** Set problem **
Return, exactly as written, the run of lines that begins at the line containing "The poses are" and ends at the line containing "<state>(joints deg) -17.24". Nothing outside that run belongs in the answer.

==================================================

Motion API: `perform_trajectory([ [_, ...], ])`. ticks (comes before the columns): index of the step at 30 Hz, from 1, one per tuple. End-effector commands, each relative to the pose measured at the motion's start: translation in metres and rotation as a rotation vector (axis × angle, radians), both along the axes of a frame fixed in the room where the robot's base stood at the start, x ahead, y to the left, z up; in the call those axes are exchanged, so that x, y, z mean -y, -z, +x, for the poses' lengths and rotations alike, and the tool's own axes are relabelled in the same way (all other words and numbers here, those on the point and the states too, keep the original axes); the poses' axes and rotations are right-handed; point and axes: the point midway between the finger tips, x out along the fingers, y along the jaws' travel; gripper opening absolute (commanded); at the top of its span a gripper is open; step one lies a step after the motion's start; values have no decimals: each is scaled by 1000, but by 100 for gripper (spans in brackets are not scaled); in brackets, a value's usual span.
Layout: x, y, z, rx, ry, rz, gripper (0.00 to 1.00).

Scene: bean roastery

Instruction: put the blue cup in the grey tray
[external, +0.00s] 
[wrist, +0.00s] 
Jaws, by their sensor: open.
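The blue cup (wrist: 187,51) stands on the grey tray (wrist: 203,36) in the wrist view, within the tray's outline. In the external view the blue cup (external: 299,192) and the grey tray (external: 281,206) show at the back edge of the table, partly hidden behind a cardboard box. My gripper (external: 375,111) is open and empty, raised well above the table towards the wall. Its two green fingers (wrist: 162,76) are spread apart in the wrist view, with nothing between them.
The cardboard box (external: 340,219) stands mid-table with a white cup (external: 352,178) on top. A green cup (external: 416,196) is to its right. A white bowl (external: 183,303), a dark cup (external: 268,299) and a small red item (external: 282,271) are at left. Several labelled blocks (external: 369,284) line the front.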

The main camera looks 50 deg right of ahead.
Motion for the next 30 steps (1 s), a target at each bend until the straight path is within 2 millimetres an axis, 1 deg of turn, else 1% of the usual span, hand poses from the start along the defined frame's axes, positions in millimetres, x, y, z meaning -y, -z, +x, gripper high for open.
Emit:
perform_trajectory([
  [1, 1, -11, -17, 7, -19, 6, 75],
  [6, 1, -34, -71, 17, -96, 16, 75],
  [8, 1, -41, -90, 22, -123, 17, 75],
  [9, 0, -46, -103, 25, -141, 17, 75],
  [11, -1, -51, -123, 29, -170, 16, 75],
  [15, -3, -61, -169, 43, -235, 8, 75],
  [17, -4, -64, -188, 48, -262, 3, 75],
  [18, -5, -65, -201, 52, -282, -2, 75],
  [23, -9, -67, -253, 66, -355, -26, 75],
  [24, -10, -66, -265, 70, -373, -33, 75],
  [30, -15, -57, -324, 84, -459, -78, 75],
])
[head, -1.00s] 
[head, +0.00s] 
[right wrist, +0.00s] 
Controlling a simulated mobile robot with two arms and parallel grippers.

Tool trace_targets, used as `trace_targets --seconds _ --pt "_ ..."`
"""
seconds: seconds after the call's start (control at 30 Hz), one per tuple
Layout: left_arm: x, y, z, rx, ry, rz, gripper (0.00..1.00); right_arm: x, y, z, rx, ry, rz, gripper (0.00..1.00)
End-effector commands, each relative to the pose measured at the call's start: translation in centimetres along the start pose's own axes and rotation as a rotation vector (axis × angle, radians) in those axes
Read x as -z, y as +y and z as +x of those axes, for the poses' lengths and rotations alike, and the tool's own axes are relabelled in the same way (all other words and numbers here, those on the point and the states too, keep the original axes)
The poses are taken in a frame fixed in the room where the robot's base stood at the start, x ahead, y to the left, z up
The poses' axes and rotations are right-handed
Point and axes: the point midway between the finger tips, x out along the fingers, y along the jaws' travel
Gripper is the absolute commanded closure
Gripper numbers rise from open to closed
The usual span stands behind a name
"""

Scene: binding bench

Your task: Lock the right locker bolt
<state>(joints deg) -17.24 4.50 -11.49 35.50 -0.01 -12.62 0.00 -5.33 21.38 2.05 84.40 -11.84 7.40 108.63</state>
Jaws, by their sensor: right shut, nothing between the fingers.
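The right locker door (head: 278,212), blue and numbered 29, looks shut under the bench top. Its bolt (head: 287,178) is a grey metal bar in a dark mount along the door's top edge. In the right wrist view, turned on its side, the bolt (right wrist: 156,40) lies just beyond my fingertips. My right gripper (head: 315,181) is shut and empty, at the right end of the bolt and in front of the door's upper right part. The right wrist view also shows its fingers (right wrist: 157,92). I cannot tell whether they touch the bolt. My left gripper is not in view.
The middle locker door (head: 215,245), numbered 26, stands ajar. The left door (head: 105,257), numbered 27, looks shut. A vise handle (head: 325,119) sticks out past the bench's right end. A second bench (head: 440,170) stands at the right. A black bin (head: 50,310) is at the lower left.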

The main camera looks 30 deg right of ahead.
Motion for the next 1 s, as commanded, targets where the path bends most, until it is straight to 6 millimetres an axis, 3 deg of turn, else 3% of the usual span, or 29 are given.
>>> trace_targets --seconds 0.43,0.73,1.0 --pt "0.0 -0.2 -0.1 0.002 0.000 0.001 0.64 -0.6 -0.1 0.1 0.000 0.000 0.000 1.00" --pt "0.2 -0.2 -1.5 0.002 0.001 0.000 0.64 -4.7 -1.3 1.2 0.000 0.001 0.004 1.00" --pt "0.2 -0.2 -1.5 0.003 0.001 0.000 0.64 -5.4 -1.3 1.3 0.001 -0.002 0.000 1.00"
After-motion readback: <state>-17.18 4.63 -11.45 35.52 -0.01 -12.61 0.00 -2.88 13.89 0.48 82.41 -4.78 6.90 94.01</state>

==================================================

** Written solution **
The poses are taken in a frame fixed in the room where the robot's base stood at the start, x ahead, y to the left, z up
The poses' axes and rotations are right-handed
Point and axes: the point midway between the finger tips, x out along the fingers, y along the jaws' travel
Gripper is the absolute commanded closure
Gripper numbers rise from open to closed
The usual span stands behind a name
"""

Scene: binding bench

Your task: Lock the right locker bolt
<state>(joints deg) -17.24 4.50 -11.49 35.50 -0.01 -12.62 0.00 -5.33 21.38 2.05 84.40 -11.84 7.40 108.63</state>

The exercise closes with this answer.